FF Wong: It varies. For design, build, lease and sell projects, there isn’t any fixed margin per se. However, the economics (if I can understand you correctly) obviously it will be better for us if we are able to secure design and build projects that cater for MNCs, generally we will be able to get cap rate there when we sell out to the REITs or property trusts. You work on cap rate instead of design, build – that would be on the basis of EPC, generally your margin will be (of course it varies from) 10% to 20% these days, being so competitive. In the case of IBM, I think you can read from the Balance Sheet. Our investment was $46 million and we were able to re-sell it back to IBM for $68 million, so we net a profit of $22 million. So you can work out the economics, $22 million against $46 million is nearly 45-46%; so that depends on what base you use. If you use 68 as the base, then it’s 40-odd percent.

[Apparently, the margins are indeed pretty good if there is strong demand for a piece of property. On July 8, 2011, Boustead announced the sale of a yet-to-be-built strata divided building located at 61 Ubi Avenue 1 (incidentally, this is located beside Boustead House), for a cash consideration of S$38 million. It was not stated if Boustead was also responsible for building this, and what is their cost of building it]

Question: You said that you hope to leverage on Hankore’s network in China to land some projects (different kinds of projects). Would you consider EPC or would you consider collaborating with them on a BOT basis?

FF Wong: Most of the people would know that I am pretty negative about BOT, because the cash flow is just no good, and if you notice the Company emphasizes so much on cash flow. BOT is not the type of business model we prefer. Of course, there are exceptions. At the moment in China, it’s so competitive and there is so much money going around. It’s difficult to get BOT projects that would interest us. However, EPC yes, especially in areas that we can compete. I early on said desalination projects, demineralization projects, pure water projects, projects for more sophisticated applications where very few Chinese competitors have acquired the skill and the expertise (as well as the track records). We have been invited recently to bid for a water treatment project for nuclear power plant but unfortunately we are tied up here. We are working on a big project over here so we thought perhaps we will leave it to next time.

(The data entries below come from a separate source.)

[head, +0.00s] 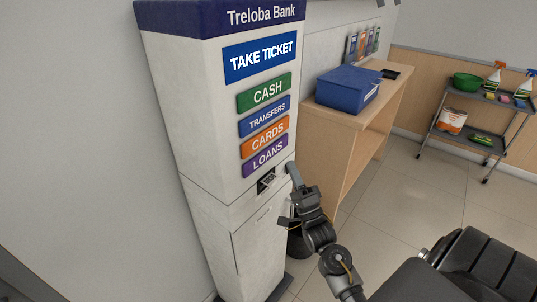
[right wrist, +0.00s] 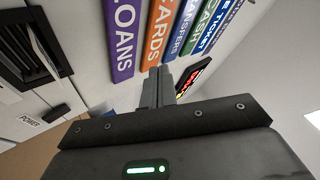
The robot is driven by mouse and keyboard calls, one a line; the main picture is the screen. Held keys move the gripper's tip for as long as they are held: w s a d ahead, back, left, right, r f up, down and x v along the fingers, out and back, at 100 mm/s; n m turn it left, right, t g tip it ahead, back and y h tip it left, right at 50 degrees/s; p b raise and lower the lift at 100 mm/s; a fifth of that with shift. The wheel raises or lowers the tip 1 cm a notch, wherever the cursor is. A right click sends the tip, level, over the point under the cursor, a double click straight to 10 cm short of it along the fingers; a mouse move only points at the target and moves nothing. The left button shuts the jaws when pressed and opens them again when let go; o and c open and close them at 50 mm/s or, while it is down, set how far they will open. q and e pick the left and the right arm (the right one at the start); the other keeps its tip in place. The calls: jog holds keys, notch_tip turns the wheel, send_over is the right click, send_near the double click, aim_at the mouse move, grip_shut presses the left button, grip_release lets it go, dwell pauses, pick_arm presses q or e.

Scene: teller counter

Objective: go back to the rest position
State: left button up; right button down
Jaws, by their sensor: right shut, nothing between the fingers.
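My right gripper (head: 293,176) is close to the front of the white ticket machine (head: 205,130), beside its ticket slot (head: 267,181) and below the purple LOANS button (head: 265,156). In the right wrist view the gripper's fingers (right wrist: 158,88) are together with nothing between them, pointing towards the machine's face. The LOANS button (right wrist: 123,40) and the orange CARDS button (right wrist: 158,35) are just beyond the fingertips. I cannot tell whether the fingers touch the machine. My left gripper is not in view.
A wooden desk (head: 345,125) with a blue box (head: 347,89) stands right of the machine. A grey cart (head: 470,138) with spray bottles and a green bowl is at the far right. Open tiled floor (head: 405,200) lies between them. A black chair (head: 480,265) is at the lower right.

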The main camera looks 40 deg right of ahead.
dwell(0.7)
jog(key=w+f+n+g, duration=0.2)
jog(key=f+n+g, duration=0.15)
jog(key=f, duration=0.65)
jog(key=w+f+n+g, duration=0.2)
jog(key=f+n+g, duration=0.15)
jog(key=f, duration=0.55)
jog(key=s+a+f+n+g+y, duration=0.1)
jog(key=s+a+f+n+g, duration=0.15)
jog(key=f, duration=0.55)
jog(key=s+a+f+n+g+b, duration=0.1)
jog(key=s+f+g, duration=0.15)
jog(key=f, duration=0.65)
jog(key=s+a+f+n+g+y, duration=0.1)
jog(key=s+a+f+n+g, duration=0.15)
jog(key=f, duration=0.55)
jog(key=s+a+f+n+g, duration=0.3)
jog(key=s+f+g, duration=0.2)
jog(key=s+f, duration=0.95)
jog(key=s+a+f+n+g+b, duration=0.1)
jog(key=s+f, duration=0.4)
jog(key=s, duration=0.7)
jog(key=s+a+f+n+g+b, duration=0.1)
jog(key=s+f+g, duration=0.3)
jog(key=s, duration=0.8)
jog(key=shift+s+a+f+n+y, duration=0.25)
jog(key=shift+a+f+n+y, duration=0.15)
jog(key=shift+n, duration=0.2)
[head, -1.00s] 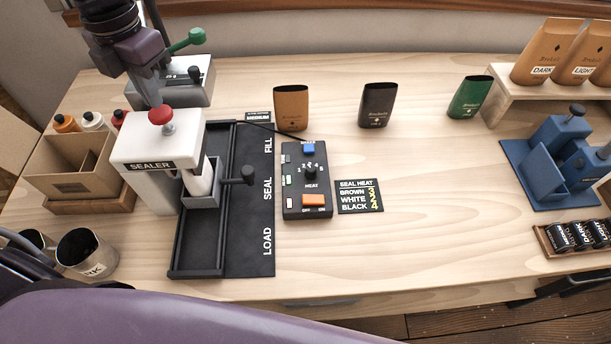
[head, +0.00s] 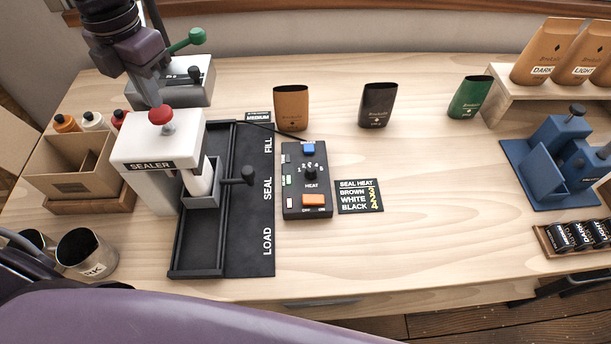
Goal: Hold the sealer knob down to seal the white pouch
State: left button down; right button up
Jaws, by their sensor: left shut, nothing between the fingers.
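The white sealer (head: 152,158) stands over the black track at the left of the table, with a red knob (head: 161,115) on its top. The white pouch (head: 201,180) stands upright in a grey carriage (head: 203,196) at the SEAL mark, partly under the sealer head. My left gripper (head: 156,103) comes down from the top left, shut and empty, its tips right at the top of the red knob. I cannot tell whether they touch or press it. My right gripper is not in view.
The control box (head: 306,180) with a heat dial and orange switch sits right of the track, beside a seal heat card (head: 359,197). Brown (head: 291,107), black (head: 378,105) and green (head: 470,97) pouches stand behind. The table's middle right is clear.

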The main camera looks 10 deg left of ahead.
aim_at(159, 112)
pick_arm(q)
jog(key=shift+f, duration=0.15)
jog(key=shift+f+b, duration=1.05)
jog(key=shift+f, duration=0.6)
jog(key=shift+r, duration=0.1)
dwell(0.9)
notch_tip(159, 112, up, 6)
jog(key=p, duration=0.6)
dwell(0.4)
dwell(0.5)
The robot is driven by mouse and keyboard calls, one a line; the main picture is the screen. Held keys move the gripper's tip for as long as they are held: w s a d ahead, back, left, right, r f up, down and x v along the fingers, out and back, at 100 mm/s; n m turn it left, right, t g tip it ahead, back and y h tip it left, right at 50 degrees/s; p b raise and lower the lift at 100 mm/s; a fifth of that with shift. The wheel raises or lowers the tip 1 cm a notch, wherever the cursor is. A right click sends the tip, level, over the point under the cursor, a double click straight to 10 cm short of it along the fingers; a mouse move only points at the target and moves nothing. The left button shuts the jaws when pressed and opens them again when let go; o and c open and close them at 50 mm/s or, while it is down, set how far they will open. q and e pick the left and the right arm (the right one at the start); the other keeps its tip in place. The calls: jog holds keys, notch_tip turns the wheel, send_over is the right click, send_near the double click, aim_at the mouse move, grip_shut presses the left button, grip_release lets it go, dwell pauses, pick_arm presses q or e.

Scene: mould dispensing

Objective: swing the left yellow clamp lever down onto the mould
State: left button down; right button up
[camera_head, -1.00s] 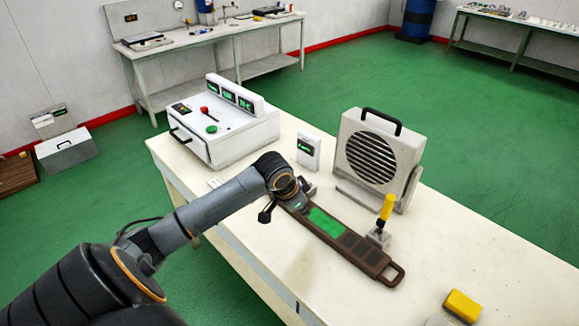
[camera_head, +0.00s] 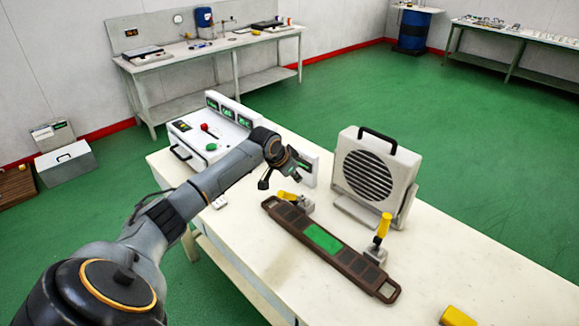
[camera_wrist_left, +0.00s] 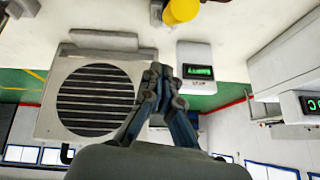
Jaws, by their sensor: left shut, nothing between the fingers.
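The long brown mould (camera_head: 338,257) with a green panel lies on the bench. The left yellow clamp lever (camera_head: 287,195) lies nearly flat, its handle pointing over the mould's far left end. Whether it presses on the mould I cannot tell. The right yellow clamp lever (camera_head: 384,226) stands upright at the other end. My left gripper (camera_head: 295,174) is shut and empty, above and behind the left lever, apart from it. In the left wrist view its closed fingers (camera_wrist_left: 158,75) show, with a yellow handle (camera_wrist_left: 181,11) at the top edge. My right gripper is out of view.
A white fan unit (camera_head: 375,175) stands behind the mould. A small white display box (camera_head: 310,168) is close behind my left gripper. A white control box (camera_head: 205,135) stands at the bench's left end. A yellow block (camera_head: 458,316) lies at front right.

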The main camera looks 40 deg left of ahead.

Question: Over the years, we have been talking about new areas which Boustead will be looking into. In fact, I think Boustead’s history has been checkered by a lot of hits and misses. This year we really had one big miss after what we thought had been a big hit back in FY 2007. I think everybody acknowledged that. Nevertheless, I always salute the spirit of the Boustead team when it comes to looking into new areas and ventures and executing them. At the moment it looks as if there seems to be very new ground that the Group is actively looking at. We have read in the various media through your interviews with magazines like The Edge that you have been busy looking for these new opportunities. Indonesia is actually one area, Vietnam is another area. If I remember correctly, in that interview, there has been some mention about looking at infrastructure projects that are resource-based in Indonesia. And also, I think, Boustead has a presence in Vietnam for quite a while now. Vietnam has always been {not audible}, notwithstanding the volatility of the currency. So would you care to update about two new markets? Indonesia and Vietnam and perhaps some other regions where there is something that is actually coming through materially. Also, on top of it, I was also looking at power plant potential in Indonesia. Could you elaborate on what you will be focusing on and will it be contributing to the current income meaning it could be BOO or just an EPC type of project?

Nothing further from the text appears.